Le prêt participatif, soutenu par les entreprises d’état
Le loan-based Crowdfunding ou peer-to-peer lending qui consiste en du prêt entre particuliers est aussi présent en Chine. En 2017, 1931 plateformes de prêt participatif opéraient en Chine, pour un total de transactions de 2805 milliards de RMB (environ 400.33 milliards de dollars US) avec un taux rendement moyen de 9.45%. On notera que les organismes public et d’institutions Chinoises participent à ces transactions, puisque 212 plateformes avaient en 2017 reçu du financement d’entreprises d’état chinoises.

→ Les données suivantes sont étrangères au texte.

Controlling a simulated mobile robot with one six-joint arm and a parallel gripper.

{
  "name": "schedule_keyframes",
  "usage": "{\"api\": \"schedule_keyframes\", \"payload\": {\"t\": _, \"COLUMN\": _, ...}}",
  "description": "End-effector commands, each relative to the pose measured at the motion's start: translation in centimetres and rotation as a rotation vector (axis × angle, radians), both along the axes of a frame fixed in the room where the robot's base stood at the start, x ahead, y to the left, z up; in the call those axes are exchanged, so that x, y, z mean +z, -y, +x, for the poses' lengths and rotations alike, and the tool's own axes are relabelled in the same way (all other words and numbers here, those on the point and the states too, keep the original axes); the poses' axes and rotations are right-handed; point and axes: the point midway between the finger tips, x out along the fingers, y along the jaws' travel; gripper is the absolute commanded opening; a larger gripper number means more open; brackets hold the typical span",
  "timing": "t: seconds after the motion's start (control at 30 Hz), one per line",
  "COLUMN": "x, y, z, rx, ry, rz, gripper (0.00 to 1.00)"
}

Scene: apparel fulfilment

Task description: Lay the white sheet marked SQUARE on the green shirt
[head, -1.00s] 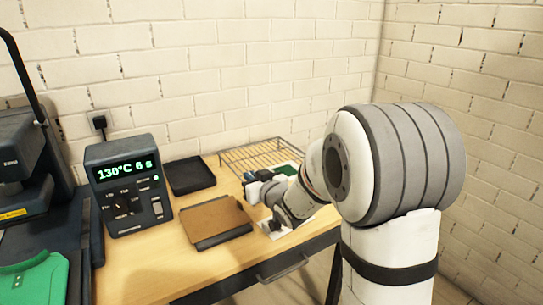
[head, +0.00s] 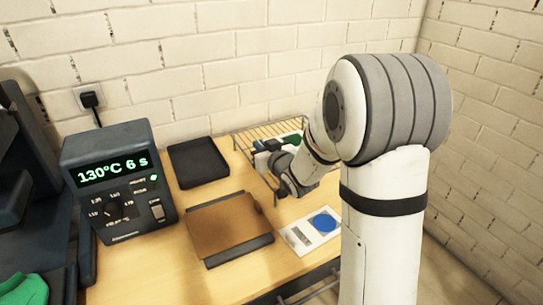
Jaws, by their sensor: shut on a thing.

Un marché chinois qui attire les plateformes américaines
Les grandes plateformes de crowdfunding américaines sont en fait déjà en train de s’attaquer au marché chinois. Elles ont en effet besoin d’attirer des entrepreneurs internationaux pour maintenir leur rythme de croissance. En 2019 le CEO d’Indiegogo, Andy Yang citait ainsi spécifiquement la Chine dans ses plans d’expansion, alors que la plateforme était déjà le plus gros acteur américain de crowdfunding présent sur ce marché. Ainsi en 2019, 29 entrepreneurs Chinois avaient déjà levé plus d’un million de dollars via Indiegogo (source The verge). Dans les faits, de plus en plus d’entrepreneurs Chinois pensent en priorité à de futurs clients américains dès la conception de leurs produits. Ils souhaitent donc pouvoir eux aussi bénéficier de la force de frappe des grandes plateformes américaines pour commercialiser leurs produits et trouver de futurs investisseurs.
On s’attend donc à une riposte des plateformes chinoises, et du régulateur local, pour garder leur part de ce gâteau mondial du crowdfunding.